• _Supplied material_:

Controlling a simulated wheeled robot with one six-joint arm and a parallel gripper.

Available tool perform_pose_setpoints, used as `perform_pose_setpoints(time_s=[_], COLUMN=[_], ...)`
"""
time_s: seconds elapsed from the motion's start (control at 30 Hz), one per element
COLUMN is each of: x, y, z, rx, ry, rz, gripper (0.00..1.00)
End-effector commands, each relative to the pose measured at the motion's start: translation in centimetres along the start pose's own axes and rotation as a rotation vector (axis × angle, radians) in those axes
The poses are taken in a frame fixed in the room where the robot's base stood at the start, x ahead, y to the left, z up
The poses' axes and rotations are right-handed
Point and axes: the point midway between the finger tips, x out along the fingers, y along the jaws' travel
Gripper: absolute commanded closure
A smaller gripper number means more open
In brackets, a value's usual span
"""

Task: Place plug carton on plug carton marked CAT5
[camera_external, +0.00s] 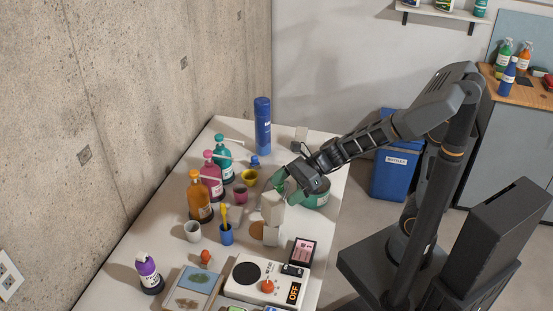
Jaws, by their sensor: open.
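A small off-white carton (272,208) is at the middle right of the white table, directly below my gripper's fingertips. A second pale carton (271,235) shows just below it in the picture; the upper one appears to rest on it, but I cannot tell for sure whether they touch. No CAT5 marking is readable on either. My gripper (277,189) is open, with its greenish fingers at the top of the upper carton. I cannot tell whether the fingers still touch that carton.
A blue cup with yellow tools (226,235), an orange bottle (199,197) and a tall blue can (262,126) stand to the left and back. A device marked OFF (245,290) and a pink-topped box (303,251) lie in front.

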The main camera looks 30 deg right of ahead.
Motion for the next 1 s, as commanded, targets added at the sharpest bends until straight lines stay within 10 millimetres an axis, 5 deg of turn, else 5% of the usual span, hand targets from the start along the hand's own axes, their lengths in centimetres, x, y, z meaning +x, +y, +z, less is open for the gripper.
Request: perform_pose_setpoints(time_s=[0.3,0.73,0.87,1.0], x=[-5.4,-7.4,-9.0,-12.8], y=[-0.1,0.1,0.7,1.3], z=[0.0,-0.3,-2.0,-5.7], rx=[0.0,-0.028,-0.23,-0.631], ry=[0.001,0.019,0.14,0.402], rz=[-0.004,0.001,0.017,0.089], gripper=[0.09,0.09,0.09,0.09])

• _Description of the task_: Write the lines above out again exactly, without any of their pictures.

• _The output_:
Controlling a simulated wheeled robot with one six-joint arm and a parallel gripper.

Available tool perform_pose_setpoints, used as `perform_pose_setpoints(time_s=[_], COLUMN=[_], ...)`
"""
time_s: seconds elapsed from the motion's start (control at 30 Hz), one per element
COLUMN is each of: x, y, z, rx, ry, rz, gripper (0.00..1.00)
End-effector commands, each relative to the pose measured at the motion's start: translation in centimetres along the start pose's own axes and rotation as a rotation vector (axis × angle, radians) in those axes
The poses are taken in a frame fixed in the room where the robot's base stood at the start, x ahead, y to the left, z up
The poses' axes and rotations are right-handed
Point and axes: the point midway between the finger tips, x out along the fingers, y along the jaws' travel
Gripper: absolute commanded closure
A smaller gripper number means more open
In brackets, a value's usual span
"""

Task: Place plug carton on plug carton marked CAT5
[camera_external, +0.00s] 
Jaws, by their sensor: open.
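A small off-white carton (272,208) is at the middle right of the white table, directly below my gripper's fingertips. A second pale carton (271,235) shows just below it in the picture; the upper one appears to rest on it, but I cannot tell for sure whether they touch. No CAT5 marking is readable on either. My gripper (277,189) is open, with its greenish fingers at the top of the upper carton. I cannot tell whether the fingers still touch that carton.
A blue cup with yellow tools (226,235), an orange bottle (199,197) and a tall blue can (262,126) stand to the left and back. A device marked OFF (245,290) and a pink-topped box (303,251) lie in front.

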The main camera looks 30 deg right of ahead.
Motion for the next 1 s, as commanded, targets added at the sharpest bends until straight lines stay within 10 millimetres an axis, 5 deg of turn, else 5% of the usual span, hand targets from the start along the hand's own axes, their lengths in centimetres, x, y, z meaning +x, +y, +z, less is open for the gripper.
Request: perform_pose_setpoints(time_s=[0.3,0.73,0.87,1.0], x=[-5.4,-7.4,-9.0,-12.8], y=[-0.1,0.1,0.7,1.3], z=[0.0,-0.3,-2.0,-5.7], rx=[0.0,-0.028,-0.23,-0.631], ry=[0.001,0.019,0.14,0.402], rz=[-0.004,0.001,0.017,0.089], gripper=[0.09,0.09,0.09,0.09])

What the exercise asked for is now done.